Single Point Failures and Zero-Slopers

August 3, 2016 • Coaching, Leadership

During a recent conversation with my daughter, Rebekah, we had a discussion about her work at the Jet Propulsion Laboratory (JPL) in Pasadena, California. Bekah is an aerospace engineer and systems engineer on the next Mars rover project scheduled to launch in 2020. Bekah was explaining the importance of eliminating the risk of a single point failure on the rover. Because the equipment is operated remotely from earth, a single point failure that causes any system to become non-operational increases the risk of a catastrophic project failure for the entire mission.
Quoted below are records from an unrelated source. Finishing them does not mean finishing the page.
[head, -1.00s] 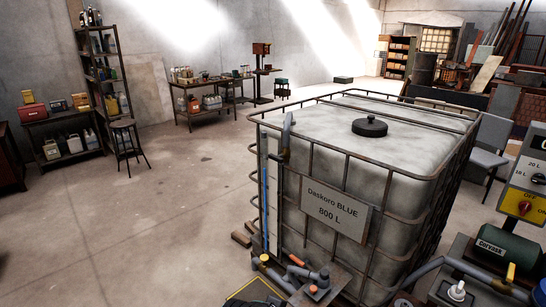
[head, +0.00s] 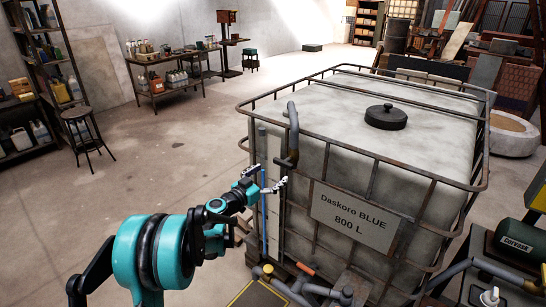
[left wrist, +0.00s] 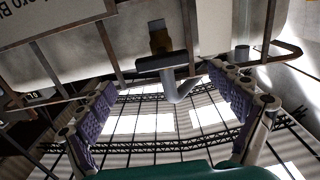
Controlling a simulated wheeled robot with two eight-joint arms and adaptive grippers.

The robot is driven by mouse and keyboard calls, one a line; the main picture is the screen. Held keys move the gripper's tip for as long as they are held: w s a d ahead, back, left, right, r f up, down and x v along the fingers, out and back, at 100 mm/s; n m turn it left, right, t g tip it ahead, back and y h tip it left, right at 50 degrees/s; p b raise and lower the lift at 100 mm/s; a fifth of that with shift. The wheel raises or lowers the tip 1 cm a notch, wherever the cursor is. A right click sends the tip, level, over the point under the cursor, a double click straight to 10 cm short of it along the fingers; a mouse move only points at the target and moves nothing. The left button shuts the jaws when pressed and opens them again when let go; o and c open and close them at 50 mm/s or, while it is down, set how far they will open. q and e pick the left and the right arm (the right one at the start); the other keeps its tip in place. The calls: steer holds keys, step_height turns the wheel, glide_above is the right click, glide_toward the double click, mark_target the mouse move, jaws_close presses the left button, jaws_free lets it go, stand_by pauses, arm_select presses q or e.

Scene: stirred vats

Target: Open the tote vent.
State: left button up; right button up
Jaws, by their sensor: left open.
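A white caged tote (head: 440,120) stands at centre right, with a black round cap (head: 385,117) seated on top. A grey bent pipe (head: 292,128) rises at its near left corner. The left wrist view shows a brass-coloured fitting (left wrist: 160,40) with a grey bar and bent grey piece (left wrist: 178,88) against the tote. I cannot tell for sure which part is the vent. My left gripper (head: 266,181) is open and empty, in front of that corner below the bent pipe. In the wrist view the grey piece shows between its spread fingers (left wrist: 165,102), apparently untouched. My right gripper is out of view.
Cage bars and a sign (head: 352,217) are close to the gripper. Pipework (head: 320,290) lies low in front of the tote, and a green pump (head: 515,240) stands at the right.

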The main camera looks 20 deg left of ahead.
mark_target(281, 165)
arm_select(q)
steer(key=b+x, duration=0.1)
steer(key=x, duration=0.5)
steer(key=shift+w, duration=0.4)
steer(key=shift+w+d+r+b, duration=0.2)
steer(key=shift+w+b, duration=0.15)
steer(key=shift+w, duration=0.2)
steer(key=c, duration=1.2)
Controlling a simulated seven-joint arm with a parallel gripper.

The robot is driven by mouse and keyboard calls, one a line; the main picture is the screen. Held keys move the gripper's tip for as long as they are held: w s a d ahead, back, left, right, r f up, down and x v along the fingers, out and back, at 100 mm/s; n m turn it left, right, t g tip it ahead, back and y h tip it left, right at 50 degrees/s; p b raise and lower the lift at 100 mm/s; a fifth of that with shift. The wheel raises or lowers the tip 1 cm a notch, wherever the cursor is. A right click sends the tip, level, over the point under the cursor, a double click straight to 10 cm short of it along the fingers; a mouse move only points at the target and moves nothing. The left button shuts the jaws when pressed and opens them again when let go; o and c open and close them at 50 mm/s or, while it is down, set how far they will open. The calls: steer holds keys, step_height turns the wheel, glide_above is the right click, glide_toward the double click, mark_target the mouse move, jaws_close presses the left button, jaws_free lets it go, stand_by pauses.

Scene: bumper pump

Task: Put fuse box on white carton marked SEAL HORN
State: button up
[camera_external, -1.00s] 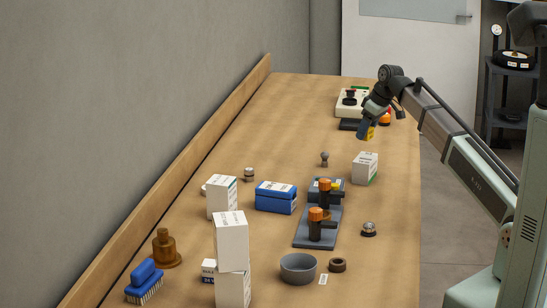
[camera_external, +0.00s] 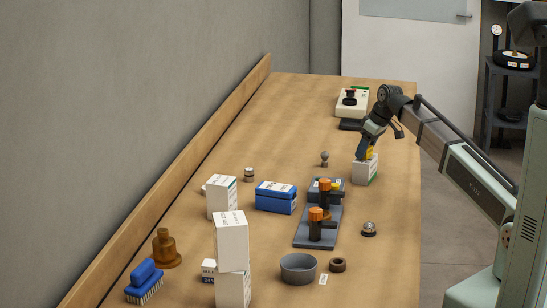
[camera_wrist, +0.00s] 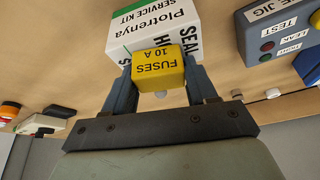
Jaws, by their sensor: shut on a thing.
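The fuse box, a small yellow block marked FUSES 10 A, shows in the wrist view (camera_wrist: 157,66) between my gripper's two fingers (camera_wrist: 162,80). The white carton (camera_wrist: 135,35) behind it in that view reads Plotrenya, SERVICE KIT and a partly covered SEAL H. In the external view my gripper (camera_external: 366,153) points down at the top of the white carton (camera_external: 363,173), shut on the fuse box (camera_external: 370,153). The fuse box is at or just above the carton's top; I cannot tell whether they touch. The fingers hide part of it.
A grey jig with orange-topped clamps (camera_external: 303,240) stands left of and nearer than the carton. A small knob (camera_external: 325,159) and a blue box (camera_external: 276,198) are to the left. A silver dome button (camera_external: 369,229) sits nearer. The bench behind is fairly clear.

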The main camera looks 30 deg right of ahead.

To mitigate this risk, Bekah and her fellow engineers design redundant systems and backup support to ensure there is more than one way to accomplish the mission.

 

Bekah and I also discussed our work in the Office of People Development. She had specific questions about coaching because she is using coaching as a major part of her leadership style with her team at JPL. Our coaching discussion centered on the importance of identifying the gap between current performance and desired goals. The coach focuses his or her efforts on helping individuals close the gap between where they are today and where they want to be in the future.

 

To illustrate our discussion, I drew a simple X-Y graph. I labeled the Y-axis “Performance” and the X-axis “Time.” I circled the origin and said it represents our starting point – the current level of performance. Over time most people want to increase their performance and we can draw the graph as a straight line or exponential curve. The straight line at a 45-degree angle would simply represent one level of increased performance for each segment of time measured. This isn’t about the exact mathematical model, but rather the idea of using coaching to move individuals and organizations forward.

 

Bekah then asked me an interesting question. She asked, “Dad, what do you do with the zero-slopers?” She went on to explain that she works with some people who have no goals for increased performance. They are happy with performing at the same level they have been performing for years. I asked her what impact that has on her mission and on her team. In Bekah’s case, this has caused her to assign additional duties to others to make up for those who don’t want to learn new processes and run the risk of not meeting time goals and deadlines. For some teams, the zero-slopers decrease productivity when additional team members are hired to do the work they cannot perform.

 

Our role as leaders is to increase the effectiveness of our teams by improving both capacity and capability. We improve our capacity by building depth and redundancy, ensuring that more than one person can do the job. We improve our capability by using coaching to help everyone set goals for increased performance over time. For leadership, this means succession planning – ensuring that there is a next generation ready and able to take on our duties with no drop in performance or productivity.